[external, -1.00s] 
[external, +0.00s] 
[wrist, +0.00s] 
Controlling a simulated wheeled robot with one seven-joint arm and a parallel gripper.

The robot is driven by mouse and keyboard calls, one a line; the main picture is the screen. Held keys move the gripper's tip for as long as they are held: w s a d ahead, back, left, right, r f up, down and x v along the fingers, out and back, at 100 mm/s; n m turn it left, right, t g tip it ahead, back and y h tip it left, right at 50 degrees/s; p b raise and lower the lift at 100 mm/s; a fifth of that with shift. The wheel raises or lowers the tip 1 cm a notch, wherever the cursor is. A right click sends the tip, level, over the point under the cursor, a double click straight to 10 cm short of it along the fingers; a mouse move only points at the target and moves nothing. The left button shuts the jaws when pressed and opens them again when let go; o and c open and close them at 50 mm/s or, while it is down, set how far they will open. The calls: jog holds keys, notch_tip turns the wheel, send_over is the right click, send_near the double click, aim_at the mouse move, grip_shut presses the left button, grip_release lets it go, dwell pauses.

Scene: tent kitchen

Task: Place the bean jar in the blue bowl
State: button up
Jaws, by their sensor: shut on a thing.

● WHAT TO WORK ON
Return exactly, please, the lines of the material from the first one down to and including the line where "Controlling a simulated" appears.

● RESULT FOR THIS TASK
[external, -1.00s] 
[external, +0.00s] 
[wrist, +0.00s] 
Controlling a simulated wheeled robot with one seven-joint arm and a parallel gripper.

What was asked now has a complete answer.